When I dress up, I am a slave to myself. It doesn’t matter that I look like a clown, It only matters that I look like a clown I can live with. Reading this you may think that I don’t obey dress codes but that would be wrong. I observe them as fastidiously as I can, but even then there’s only so much I can do. If the theme is hip-hop from the nineties, I will not wear a durag or a bandanna or Timberland boots. Everyman must have a floor. Those things are beneath mine.
For someone who dresses as simply as I do, a lot of thought goes into what I wear. I do not believe I’ve ever simply worn something because it looked good.
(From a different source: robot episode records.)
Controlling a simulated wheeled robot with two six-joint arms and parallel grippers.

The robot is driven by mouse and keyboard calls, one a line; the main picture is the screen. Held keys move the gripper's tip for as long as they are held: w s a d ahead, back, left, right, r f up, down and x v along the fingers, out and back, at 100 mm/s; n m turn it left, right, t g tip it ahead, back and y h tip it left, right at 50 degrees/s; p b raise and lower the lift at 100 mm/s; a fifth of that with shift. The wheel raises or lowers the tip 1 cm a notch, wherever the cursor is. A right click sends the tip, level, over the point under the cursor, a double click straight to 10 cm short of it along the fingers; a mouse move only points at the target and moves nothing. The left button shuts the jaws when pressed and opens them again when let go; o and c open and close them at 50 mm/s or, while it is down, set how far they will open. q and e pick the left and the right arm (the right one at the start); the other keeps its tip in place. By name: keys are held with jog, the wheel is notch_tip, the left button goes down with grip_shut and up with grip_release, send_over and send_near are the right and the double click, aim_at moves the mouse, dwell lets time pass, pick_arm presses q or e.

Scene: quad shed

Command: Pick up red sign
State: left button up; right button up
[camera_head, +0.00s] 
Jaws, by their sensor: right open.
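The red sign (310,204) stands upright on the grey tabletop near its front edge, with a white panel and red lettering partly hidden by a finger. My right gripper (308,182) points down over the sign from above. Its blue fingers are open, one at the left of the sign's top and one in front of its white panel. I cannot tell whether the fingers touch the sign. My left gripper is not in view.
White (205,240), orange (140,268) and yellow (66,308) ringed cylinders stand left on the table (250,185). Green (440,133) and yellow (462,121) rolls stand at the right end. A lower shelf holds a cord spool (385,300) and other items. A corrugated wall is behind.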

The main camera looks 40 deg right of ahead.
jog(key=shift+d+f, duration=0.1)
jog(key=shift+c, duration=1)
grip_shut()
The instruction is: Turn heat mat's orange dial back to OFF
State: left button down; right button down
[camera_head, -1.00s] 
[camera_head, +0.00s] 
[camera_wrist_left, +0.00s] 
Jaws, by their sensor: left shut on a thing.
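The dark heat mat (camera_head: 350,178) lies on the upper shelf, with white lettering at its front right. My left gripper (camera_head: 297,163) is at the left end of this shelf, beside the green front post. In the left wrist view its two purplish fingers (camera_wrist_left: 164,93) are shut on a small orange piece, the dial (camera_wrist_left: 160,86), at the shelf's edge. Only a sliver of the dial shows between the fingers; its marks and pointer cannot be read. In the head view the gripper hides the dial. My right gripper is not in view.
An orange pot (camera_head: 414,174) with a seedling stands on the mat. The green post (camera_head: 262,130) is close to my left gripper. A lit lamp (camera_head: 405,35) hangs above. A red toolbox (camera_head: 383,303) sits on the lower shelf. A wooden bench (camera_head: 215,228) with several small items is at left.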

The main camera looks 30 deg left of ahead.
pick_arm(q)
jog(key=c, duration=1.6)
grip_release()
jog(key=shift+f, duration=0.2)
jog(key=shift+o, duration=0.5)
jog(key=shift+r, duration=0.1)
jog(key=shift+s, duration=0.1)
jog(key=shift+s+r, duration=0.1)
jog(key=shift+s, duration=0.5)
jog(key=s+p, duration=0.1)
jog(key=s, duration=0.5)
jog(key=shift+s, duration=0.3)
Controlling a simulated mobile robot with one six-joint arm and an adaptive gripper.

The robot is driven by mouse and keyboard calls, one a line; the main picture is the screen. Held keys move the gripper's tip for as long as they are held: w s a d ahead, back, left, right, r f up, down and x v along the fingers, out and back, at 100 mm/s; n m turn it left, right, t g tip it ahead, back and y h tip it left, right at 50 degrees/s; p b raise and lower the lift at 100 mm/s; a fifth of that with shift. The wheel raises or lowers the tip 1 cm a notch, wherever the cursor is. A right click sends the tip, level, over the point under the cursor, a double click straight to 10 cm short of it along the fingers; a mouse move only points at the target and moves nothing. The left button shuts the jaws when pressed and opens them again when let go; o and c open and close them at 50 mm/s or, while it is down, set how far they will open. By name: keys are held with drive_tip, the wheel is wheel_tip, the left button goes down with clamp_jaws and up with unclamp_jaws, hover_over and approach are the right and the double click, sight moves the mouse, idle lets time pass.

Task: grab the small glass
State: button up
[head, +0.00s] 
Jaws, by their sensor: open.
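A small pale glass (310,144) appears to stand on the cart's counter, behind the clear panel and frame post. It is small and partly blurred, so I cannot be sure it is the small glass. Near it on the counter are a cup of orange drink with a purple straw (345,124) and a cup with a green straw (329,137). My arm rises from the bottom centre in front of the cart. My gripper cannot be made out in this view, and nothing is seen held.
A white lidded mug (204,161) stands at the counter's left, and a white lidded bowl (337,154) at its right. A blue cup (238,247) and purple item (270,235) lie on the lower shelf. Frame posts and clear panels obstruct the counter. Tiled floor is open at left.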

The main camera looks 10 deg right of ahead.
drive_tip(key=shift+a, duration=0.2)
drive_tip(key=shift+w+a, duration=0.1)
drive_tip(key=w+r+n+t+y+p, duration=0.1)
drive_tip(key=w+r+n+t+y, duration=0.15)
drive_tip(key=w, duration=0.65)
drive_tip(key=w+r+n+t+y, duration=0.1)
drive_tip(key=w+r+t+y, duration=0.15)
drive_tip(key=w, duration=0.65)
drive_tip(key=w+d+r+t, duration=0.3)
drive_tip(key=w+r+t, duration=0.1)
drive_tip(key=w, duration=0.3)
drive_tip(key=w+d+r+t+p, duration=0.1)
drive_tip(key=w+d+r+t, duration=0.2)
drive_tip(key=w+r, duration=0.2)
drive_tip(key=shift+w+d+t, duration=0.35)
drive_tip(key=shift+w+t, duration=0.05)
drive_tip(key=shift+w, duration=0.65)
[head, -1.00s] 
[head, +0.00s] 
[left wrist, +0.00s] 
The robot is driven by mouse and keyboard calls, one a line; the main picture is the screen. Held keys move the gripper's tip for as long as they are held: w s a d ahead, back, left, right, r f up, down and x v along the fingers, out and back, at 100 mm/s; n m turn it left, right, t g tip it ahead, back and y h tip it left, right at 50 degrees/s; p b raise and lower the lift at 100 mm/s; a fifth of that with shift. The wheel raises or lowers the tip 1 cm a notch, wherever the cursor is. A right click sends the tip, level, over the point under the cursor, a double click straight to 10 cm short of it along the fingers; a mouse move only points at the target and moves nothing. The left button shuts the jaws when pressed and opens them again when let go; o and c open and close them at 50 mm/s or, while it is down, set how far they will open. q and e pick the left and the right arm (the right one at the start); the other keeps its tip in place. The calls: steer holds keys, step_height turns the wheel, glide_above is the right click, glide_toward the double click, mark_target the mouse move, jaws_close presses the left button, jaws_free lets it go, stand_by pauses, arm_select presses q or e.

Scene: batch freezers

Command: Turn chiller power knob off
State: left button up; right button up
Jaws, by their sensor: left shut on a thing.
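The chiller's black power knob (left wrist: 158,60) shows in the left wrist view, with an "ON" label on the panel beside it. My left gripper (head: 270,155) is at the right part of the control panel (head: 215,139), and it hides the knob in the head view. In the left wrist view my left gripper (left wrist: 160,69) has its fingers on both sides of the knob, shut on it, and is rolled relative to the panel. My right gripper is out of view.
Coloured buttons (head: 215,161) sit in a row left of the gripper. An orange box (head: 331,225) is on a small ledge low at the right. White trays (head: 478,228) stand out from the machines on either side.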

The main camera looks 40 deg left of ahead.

After a quick shower, I pulled on a burgundy t shirt from H and M, tucked them into a blue pair of Topman trouser joggers, and rolled them up. I have never really explained why my trousers are often cuffed just above the ankle. It is a habit that is borne of two things. In the first instance I despise the thought that anything could crawl up my legs and destroy my treasures of manhood. In the second, it’s an affirmation of purpose. If the day feels like one of the ones where I’ll be active, running up and down town as I build a life and a business, my trousers will be rolled up and I’ll be wearing trainers. I stuffed my feet into my black Nikes, grabbed my blue ralph Lauren receding hairline protector and left.
I didn’t care about how I looked. I didn’t stop in the mirror to affirm myself. I didn’t need to. When you dress like yourself there’s a confidence to it. You don’t ask for the opinions of friends, you don’t fret and fidget with your sleeves. You just are. This is the most important thing.
After 26 years on this particular planet, I know more about who I am, than I ever did. There is no way in this life that my clothing choices won’t reflect this. Of course there are situations and moments where even with all your quirks and eccentricities you must conform. However, I don’t mind these, because at the end of the day, I am not the clothes on my back or the brands I can’t afford, I am myself.